Exercise: Pick out each line with the word "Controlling" from the material that follows.

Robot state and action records
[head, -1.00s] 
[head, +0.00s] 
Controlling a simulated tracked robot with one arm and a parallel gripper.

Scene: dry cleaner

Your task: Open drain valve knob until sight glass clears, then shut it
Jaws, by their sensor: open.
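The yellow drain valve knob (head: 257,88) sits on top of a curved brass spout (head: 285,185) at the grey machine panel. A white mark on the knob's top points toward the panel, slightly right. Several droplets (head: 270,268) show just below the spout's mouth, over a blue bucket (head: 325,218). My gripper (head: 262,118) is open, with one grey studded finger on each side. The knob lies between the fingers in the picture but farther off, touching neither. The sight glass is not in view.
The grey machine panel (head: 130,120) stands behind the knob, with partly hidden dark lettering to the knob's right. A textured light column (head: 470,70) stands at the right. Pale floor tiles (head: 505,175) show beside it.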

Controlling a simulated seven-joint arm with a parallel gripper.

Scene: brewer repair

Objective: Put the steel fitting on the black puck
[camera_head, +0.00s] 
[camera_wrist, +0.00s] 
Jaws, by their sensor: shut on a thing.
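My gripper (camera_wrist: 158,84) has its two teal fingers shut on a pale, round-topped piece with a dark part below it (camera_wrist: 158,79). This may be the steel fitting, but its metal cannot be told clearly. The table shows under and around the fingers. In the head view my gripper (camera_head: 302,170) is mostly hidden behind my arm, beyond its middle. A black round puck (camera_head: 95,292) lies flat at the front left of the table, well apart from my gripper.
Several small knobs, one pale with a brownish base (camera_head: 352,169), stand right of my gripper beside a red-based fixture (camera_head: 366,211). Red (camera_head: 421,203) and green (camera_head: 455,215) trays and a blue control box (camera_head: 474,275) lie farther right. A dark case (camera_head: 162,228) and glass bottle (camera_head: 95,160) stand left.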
==
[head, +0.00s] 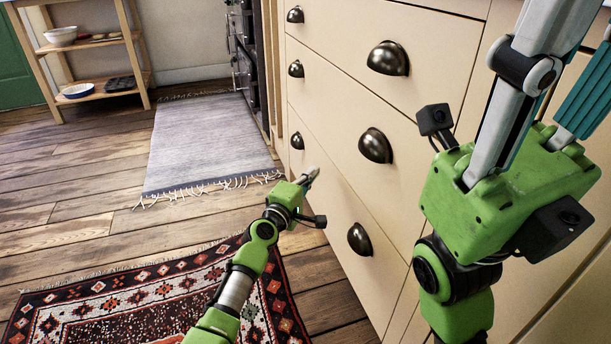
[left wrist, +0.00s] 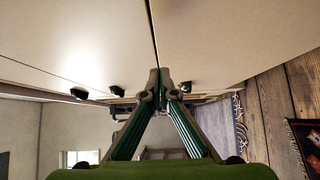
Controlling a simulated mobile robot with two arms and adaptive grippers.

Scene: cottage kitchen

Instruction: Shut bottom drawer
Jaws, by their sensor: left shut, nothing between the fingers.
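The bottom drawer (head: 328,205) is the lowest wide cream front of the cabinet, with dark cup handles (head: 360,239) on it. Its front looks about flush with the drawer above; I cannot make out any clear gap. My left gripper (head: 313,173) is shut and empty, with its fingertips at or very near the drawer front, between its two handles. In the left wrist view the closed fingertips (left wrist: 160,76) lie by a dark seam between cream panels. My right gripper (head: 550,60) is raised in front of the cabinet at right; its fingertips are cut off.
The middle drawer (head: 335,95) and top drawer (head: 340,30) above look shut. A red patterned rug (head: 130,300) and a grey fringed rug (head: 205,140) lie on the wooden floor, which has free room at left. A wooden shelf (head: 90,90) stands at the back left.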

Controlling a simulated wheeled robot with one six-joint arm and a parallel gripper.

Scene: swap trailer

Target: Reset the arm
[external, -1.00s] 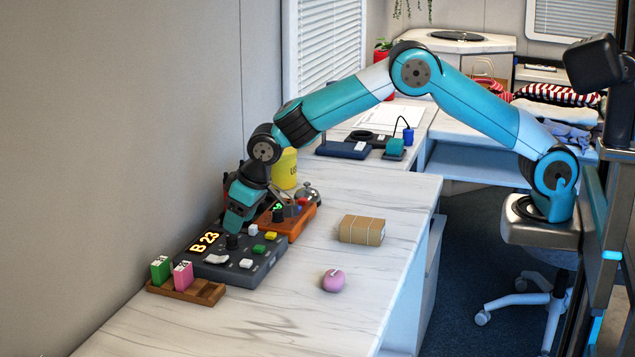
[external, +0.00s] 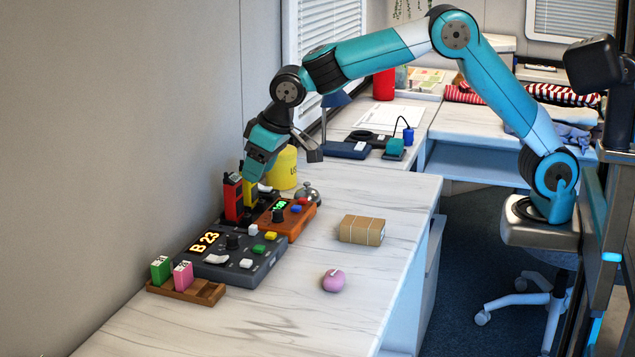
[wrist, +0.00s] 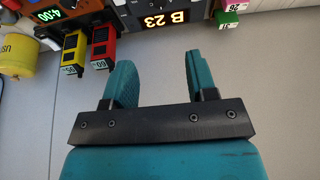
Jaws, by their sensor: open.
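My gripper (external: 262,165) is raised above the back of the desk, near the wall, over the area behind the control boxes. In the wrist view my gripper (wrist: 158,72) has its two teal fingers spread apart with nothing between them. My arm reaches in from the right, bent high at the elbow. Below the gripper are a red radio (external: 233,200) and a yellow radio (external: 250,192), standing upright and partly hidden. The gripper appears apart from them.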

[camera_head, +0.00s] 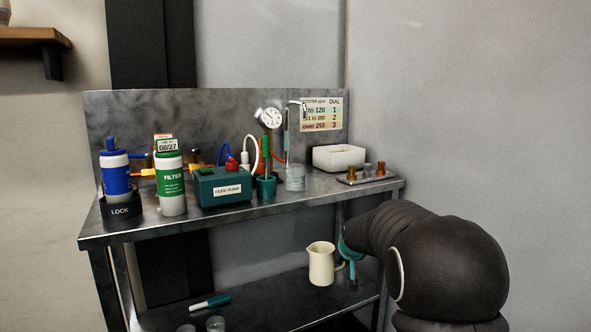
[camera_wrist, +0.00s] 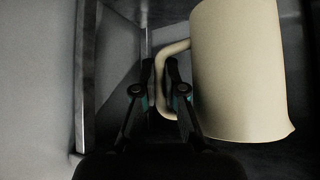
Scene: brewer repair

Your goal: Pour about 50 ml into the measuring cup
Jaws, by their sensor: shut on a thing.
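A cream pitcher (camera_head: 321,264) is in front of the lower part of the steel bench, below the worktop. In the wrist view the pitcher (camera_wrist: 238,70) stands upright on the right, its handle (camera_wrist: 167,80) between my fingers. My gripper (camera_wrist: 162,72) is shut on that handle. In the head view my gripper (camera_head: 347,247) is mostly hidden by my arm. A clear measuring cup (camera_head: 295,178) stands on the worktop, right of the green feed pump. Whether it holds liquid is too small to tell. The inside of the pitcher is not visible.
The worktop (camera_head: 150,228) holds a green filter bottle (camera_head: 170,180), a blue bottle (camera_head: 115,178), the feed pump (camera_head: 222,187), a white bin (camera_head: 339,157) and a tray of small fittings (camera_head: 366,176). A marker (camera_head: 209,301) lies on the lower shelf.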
--
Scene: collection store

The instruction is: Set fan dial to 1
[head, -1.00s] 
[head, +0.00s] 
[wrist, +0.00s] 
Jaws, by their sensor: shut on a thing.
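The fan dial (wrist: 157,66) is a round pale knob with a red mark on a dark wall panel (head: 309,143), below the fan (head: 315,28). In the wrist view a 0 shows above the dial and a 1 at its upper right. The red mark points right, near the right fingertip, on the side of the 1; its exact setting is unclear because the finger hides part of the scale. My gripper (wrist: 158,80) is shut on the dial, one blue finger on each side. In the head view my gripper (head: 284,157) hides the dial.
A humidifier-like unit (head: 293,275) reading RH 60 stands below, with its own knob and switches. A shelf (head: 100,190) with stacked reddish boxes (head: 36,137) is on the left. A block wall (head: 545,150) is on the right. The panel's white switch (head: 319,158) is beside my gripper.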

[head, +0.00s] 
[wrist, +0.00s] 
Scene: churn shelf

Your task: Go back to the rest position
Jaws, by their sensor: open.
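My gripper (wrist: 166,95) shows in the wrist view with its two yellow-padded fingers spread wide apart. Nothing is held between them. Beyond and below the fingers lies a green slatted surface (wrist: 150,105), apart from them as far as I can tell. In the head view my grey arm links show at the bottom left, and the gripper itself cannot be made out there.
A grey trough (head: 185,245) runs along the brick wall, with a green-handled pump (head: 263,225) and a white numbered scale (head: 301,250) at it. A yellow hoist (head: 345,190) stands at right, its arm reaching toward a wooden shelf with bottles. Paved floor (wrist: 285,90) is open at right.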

Output for this exercise:
Controlling a simulated tracked robot with one arm and a parallel gripper.
Controlling a simulated seven-joint arm with a parallel gripper.
Controlling a simulated mobile robot with two arms and adaptive grippers.
Controlling a simulated wheeled robot with one six-joint arm and a parallel gripper.

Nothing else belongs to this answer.